C'est l'histoire de la Bataille d'Alger, il y a 60 ans... De Janvier à Octobre 1957, les parachutistes Français ont carte blanche pour faire cesser les attentats dans la capitale Algérienne. Bataille gagnée par les militaires Français en 6 mois seulement, grâce à une nouvelle doctrine, dite de la « guerre contre-révolutionnaire ».

60 ans après, cette page d'Histoire s'est à peu près perdue dans la mémoire collective. On a pas spécialement envie de se replonger dans ces horreurs. On a déjà les nôtres en 2017... On va s'y replonger quand même. Car la Bataille d'Alger nous enseigne tout à la fois la force et la faiblesse d'une République face au terrorisme extrême.

Algérie, une guerre sans nom

Retour en 1957. Un pays, l'Algérie, bouillonne. Depuis trois ans déjà, ce qui est encore un département Français transpire la violence. L'insurrection a débuté à l'est, dans les Aurès, mais aussi au nord avec la Grande Kabylie, ainsi que dans le Constantinois. Elle s'étend ensuite aux grandes villes. Les massacres succèdent aux tueries. De la Toussaint rouge, le 1er novembre 1954, au massacre d'Oran le 5 juillet 1962, en passant par le sanglant été 55 dans le Constantinois... Des massacres commis par les deux camps, qui font des centaine de milliers de morts chez les Maghrébins, des dizaines de milliers du coté des Européens.

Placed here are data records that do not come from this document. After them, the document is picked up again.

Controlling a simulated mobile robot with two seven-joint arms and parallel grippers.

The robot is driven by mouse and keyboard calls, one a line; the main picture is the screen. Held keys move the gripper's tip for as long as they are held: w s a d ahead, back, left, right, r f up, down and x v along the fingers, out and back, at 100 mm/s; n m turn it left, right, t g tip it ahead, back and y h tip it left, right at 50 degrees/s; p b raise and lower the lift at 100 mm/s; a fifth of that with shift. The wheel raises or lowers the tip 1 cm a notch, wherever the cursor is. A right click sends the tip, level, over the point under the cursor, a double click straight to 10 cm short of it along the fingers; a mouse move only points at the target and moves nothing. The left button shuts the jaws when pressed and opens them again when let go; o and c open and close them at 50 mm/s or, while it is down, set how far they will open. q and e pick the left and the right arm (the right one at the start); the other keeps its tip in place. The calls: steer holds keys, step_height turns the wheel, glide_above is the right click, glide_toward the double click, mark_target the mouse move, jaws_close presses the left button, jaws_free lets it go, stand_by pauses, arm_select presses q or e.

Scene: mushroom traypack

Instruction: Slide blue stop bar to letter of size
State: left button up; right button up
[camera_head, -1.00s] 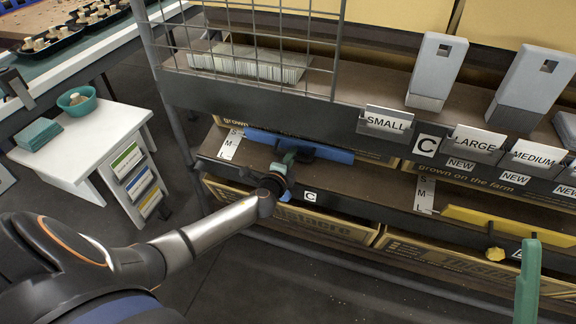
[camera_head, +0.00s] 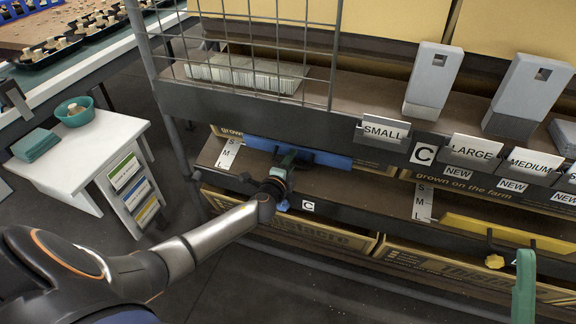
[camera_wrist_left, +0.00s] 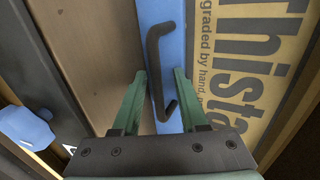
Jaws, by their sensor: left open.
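The blue stop bar (camera_head: 330,159) lies across the middle shelf, its left end near the S of the S-M-L strip (camera_head: 228,154). It also shows in the left wrist view (camera_wrist_left: 172,12) with a dark bent handle (camera_wrist_left: 156,50). My left gripper (camera_head: 288,158) is at the bar; in the left wrist view its green fingers (camera_wrist_left: 161,85) are open, on either side of the handle's lower part. Contact cannot be told. A green fingertip, apparently of my right gripper (camera_head: 524,288), shows at the lower right; its opening cannot be seen.
A blue knob (camera_wrist_left: 28,128) is on the shelf front beside a C label (camera_head: 308,206). A yellow bar (camera_head: 490,226) lies on the shelf to the right with another S-M-L strip (camera_head: 423,202). A wire grid (camera_head: 250,50) and size cards, such as SMALL (camera_head: 383,131), are above.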

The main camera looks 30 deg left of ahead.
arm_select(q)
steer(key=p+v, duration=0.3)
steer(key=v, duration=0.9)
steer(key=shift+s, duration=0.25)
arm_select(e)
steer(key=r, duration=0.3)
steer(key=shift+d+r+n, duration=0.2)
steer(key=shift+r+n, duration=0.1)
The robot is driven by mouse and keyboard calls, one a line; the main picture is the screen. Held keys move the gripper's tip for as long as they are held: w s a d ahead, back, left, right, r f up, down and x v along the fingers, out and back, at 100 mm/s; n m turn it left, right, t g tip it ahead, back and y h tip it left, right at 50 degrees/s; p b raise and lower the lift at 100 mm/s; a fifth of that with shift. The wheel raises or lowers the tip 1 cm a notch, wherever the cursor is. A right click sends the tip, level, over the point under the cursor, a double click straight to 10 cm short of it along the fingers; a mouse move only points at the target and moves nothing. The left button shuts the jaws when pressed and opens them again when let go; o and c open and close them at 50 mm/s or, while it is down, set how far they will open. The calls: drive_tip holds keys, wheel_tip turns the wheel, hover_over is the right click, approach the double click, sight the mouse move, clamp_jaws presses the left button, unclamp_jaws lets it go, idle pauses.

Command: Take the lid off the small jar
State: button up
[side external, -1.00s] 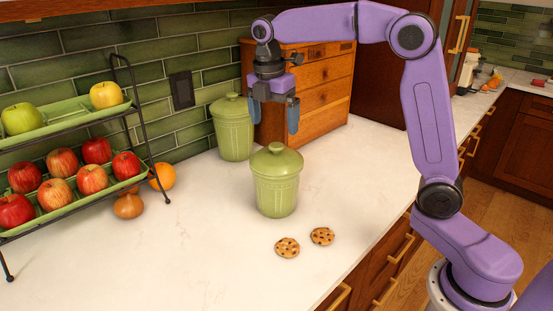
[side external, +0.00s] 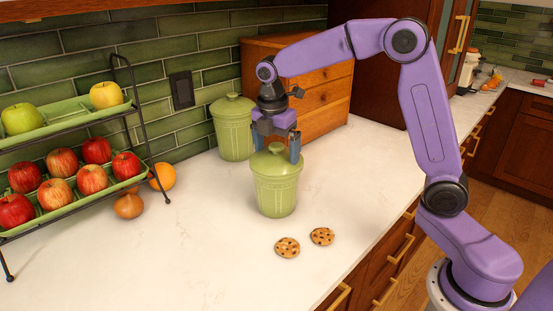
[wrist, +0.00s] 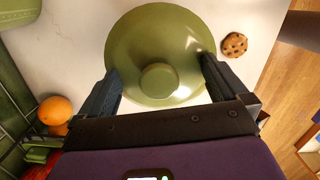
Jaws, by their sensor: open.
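The near green jar (side external: 276,195) stands upright on the white counter with its lid (side external: 276,163) on. The lid shows from above in the wrist view (wrist: 128,45), with its round knob (wrist: 159,80) in the middle. My gripper (side external: 277,158) is open, pointing down over the lid. In the wrist view its two dark fingers (wrist: 160,85) are on either side of the knob, wide apart from it. I cannot tell whether the fingertips touch the lid. A second green lidded jar (side external: 234,133) stands behind, near the wall.
Two cookies (side external: 288,247) (side external: 322,236) lie in front of the near jar. A wooden drawer box (side external: 318,92) is behind. The front-left counter is clear.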

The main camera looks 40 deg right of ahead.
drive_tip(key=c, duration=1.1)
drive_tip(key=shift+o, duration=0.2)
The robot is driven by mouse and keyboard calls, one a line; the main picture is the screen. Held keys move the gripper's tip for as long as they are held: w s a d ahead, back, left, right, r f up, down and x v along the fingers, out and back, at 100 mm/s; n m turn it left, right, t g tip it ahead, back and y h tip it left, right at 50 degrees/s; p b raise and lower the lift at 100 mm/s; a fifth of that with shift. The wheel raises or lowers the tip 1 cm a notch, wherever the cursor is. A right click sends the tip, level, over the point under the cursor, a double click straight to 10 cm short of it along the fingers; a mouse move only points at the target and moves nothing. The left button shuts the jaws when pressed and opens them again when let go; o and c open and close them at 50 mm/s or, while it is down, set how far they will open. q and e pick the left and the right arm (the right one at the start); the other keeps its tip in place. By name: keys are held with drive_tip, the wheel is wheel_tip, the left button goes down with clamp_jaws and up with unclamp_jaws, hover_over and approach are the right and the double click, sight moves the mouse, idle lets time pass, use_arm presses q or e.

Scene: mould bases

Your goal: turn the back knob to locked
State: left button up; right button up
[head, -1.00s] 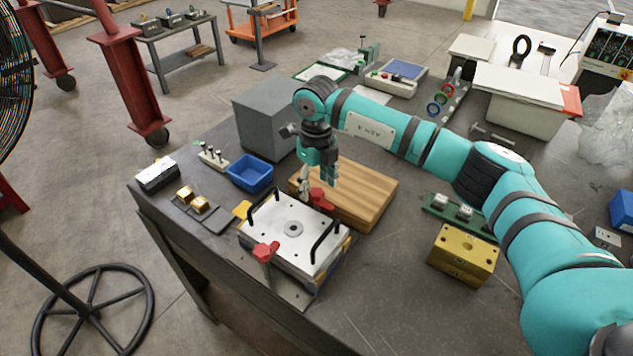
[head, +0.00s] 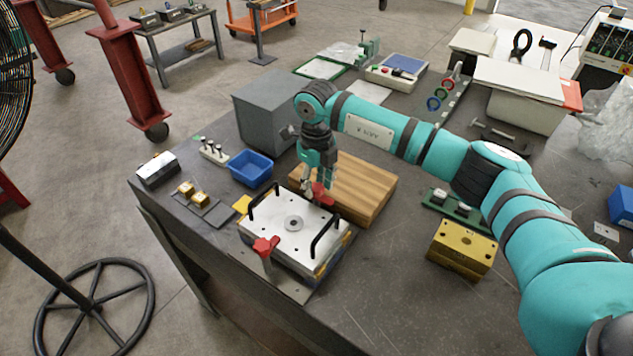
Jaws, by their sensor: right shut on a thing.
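The mould base (head: 290,240) has a pale metal top plate with two black handles and a round centre hole. It sits near the front edge of the bench. The red back knob (head: 322,194) is at its far edge, partly hidden by my right gripper. A second red knob (head: 265,246) stands at the near edge. My right gripper (head: 314,188) comes down from above and is shut on the back knob. The knob's exact angle is hard to tell. My left gripper is not in view.
A wooden board (head: 360,185) lies just behind the mould base. A blue bin (head: 250,167), a grey box (head: 262,115) and brass blocks (head: 193,192) are to the left and back. A yellow block (head: 462,246) stands to the right. The bench between is clear.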

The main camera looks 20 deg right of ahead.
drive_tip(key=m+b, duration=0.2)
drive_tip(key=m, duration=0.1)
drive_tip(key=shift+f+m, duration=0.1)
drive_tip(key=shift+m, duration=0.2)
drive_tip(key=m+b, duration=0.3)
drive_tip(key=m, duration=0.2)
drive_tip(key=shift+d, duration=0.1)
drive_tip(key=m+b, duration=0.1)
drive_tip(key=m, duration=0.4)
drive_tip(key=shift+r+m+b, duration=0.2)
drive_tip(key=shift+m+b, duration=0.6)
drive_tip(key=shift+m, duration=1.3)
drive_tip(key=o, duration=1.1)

La Capitale, Alger, en particulier, va devenir en 1957 le théâtre d'une insurection sanglante... Au cours de l'année précédente, les indépendantistes du FLN (Front de Libération Nationale), en réponse à l'exécution de dizaines de militants condamnés à mort, vont semer la terreur : « pour chaque maquisard guillotiné, cent Français abattus ». Le mot d'ordre : « n’importe quel Européen, de 18 à 54 ans. Pas de femmes, pas d’enfants, pas de vieux. » Les bombes ne feront pas la différence. Au cours de l'été 56, le FLN tue ; principalement des policiers, gendarmes ou militaires, représentants de l'État Français.

Les plus radicaux de l'Algérie Française vont réagir dans la nuit du 10 août 1956. Un groupe paramilitaire fait exploser un immeuble d'habitation dans la Casbah, la vieille ville d'Alger, où le FLN a ses bases. Bilan : seize morts et près de soixante blessés. La population arabe est en rage. Le FLN répond par des bombes, déposées par des femmes, dans des lieux très fréquentés d'Alger. La jeunesse Franco-Algéroise est visée. Le 30 septembre 1956, deux explosions font 4 morts et plus de 50 blessés au Milk Bar et à la Cafétéria, en plein centre ville. D'autres exemples suivront...

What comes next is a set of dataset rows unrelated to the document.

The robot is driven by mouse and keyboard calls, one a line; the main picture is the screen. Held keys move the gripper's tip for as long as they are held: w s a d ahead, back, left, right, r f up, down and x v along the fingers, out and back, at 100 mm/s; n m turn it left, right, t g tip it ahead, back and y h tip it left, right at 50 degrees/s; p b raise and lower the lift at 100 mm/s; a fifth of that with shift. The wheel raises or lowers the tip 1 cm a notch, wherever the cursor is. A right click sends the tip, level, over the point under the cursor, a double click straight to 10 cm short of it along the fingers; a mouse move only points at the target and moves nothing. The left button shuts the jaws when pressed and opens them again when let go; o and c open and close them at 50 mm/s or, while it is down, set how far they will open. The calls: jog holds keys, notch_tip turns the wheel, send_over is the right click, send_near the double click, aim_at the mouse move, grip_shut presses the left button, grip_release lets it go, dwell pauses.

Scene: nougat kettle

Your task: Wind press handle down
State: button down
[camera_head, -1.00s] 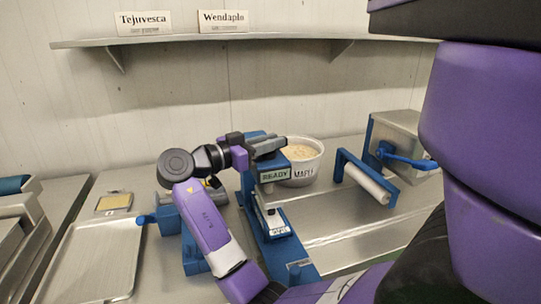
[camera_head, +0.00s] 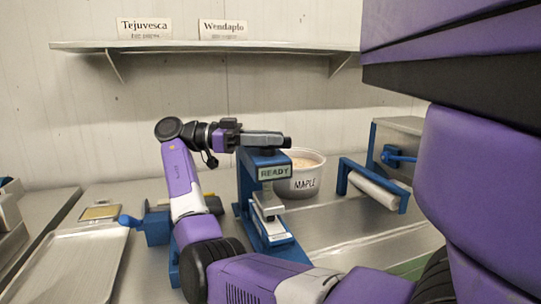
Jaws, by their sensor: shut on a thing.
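The blue press (camera_head: 264,159) stands upright on the steel counter at the middle of the head view, with a green-white READY sign on its head. A grey press block (camera_head: 268,204) hangs under the head, above a white-labelled piece on the blue base. My gripper (camera_head: 280,142) lies level across the top of the press, its grey fingers pointing right. It is shut on the press handle at the top, which the fingers mostly hide. A dark end shows at the fingertips, but I cannot tell whether it belongs to the handle.
A white MAPLE tub (camera_head: 306,180) stands right behind the press. A blue roller frame (camera_head: 372,186) and a grey machine with a blue handle (camera_head: 398,157) are at the right. A metal tray (camera_head: 72,262) lies at the left, beside a blue-handled device (camera_head: 155,227).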

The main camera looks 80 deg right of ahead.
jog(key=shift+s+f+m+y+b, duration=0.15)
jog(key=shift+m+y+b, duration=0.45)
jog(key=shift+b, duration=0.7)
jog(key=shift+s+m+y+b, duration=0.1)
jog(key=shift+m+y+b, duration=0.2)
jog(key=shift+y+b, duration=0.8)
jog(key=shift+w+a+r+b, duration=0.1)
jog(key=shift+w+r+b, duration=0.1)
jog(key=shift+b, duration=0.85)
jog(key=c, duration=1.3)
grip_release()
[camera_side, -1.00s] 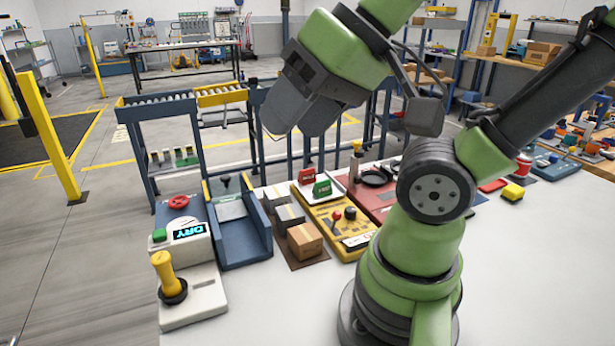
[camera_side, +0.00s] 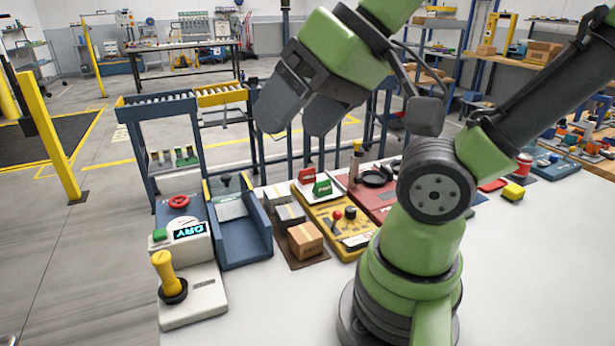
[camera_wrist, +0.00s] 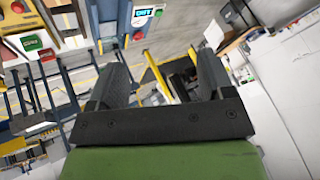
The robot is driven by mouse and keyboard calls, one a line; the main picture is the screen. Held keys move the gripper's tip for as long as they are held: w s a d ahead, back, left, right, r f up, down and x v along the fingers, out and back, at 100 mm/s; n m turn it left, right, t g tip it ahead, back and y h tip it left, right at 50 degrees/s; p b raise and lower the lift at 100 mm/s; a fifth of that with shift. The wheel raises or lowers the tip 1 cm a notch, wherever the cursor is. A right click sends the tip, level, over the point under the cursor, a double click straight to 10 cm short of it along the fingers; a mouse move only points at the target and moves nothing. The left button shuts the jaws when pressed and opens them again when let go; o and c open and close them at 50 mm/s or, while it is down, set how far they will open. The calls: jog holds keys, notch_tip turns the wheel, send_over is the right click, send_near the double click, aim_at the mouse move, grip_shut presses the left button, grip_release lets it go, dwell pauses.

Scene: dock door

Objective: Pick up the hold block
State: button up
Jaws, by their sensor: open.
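The red block also shows at the upper left of the wrist view (camera_wrist: 32,42), with the green block (camera_wrist: 47,55) close by. My gripper (camera_side: 296,122) hangs above and behind the blocks in the side view, clear of them. Its two dark fingers are spread with nothing between them. In the wrist view my gripper (camera_wrist: 162,75) is also open and empty, with both blocks outside the fingers to the left.
The yellow panel (camera_side: 353,240) has red and black knobs. Cardboard boxes (camera_side: 305,240), a blue chute (camera_side: 243,250) and a grey unit with a "DRY" display (camera_side: 182,243) stand left of it. A roller conveyor (camera_side: 160,102) is behind. The bench's front right is clear.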

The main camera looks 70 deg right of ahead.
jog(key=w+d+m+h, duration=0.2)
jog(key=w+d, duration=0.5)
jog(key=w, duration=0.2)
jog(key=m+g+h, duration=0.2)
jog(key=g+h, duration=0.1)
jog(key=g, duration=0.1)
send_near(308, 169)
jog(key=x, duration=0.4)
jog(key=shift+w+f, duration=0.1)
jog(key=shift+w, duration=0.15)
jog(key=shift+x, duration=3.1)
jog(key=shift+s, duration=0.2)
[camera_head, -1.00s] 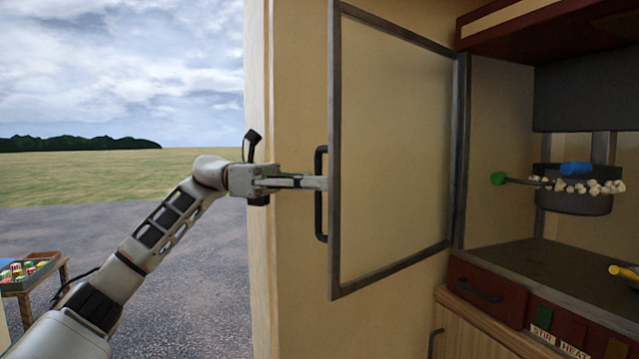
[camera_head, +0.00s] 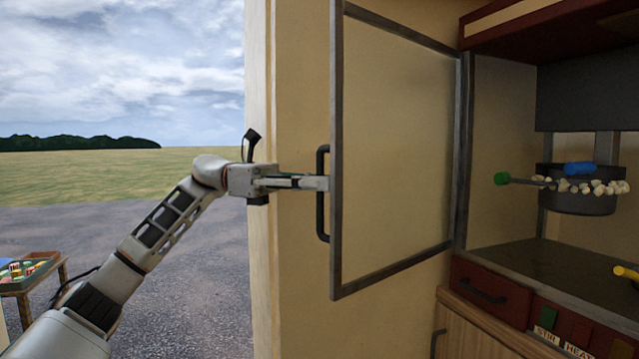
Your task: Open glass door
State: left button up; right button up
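The glass door (camera_head: 395,150) has a dark grey frame and a clear pane. It is hinged at its right side by the popcorn cabinet and stands swung open, out towards the left. Its black bar handle (camera_head: 321,222) is upright on the outer side of the left frame edge. My left gripper (camera_head: 318,183) points right and its fingertips are at the handle's middle, by the door edge. The fingers look close together, but I cannot tell whether they grip the bar. My right gripper is not in view.
Inside the cabinet, a dark kettle (camera_head: 578,200) hangs with popcorn and a blue cylinder (camera_head: 579,168) at its rim. A red drawer (camera_head: 490,290) and labelled switches sit below. A small table (camera_head: 30,275) with sweets stands far left.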

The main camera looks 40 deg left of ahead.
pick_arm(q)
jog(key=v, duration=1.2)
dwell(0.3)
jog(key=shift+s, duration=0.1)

Trois mois plus tard, 4 janvier 1957 : le Général Massu, commandant de la 10ème Division Parachutiste, reçoit les pleins pouvoirs pour régler la question des attentats. Le gouvernement, dos au mur, compte sur l'efficacité des paras. Le cas du FLN à Alger allait d'ailleurs être réglé en quelques mois.

À l'arrivée des paras, le FLN répond par une série d'attentats et un mot d'ordre de grève générale pour la fin du mois de janvier 57. L'armée casse la grève, oblige les commerces à ouvrir, et, en perquisitionnant chaque maison, commence son travail de fourmi, pour démanteler le FLN Algérois. Massu et ses hommes, qui reviennent d'Indochine, où ils ont subit une lourde défaite, vont mettre la Casbah en coupe réglée, avec notamment des contrôles systématiques aux entrées du quartier. Les militaires Français partent du principe que l'ennemi est partout. La torture devient systématique, le fichage également. Un escadron de la mort, dirigé par l'ancien résistant Aussaresses, est chargé de traquer les fellaghas. Il se charge aussi de faire disparaître des milliers de témoins, toujours victimes de la gégène ou d'autres sévices... Ce seront les sinistres crevettes Bigeard, du nom du Général Français... Ces milliers de victimes seront jetées d'hélicoptères ou d'avions en pleine mer lors de ce que les militaires appelleront « des transferts ». Ceux qui collaborent pourront servir ensuite comme infiltrés chez l'ennemi.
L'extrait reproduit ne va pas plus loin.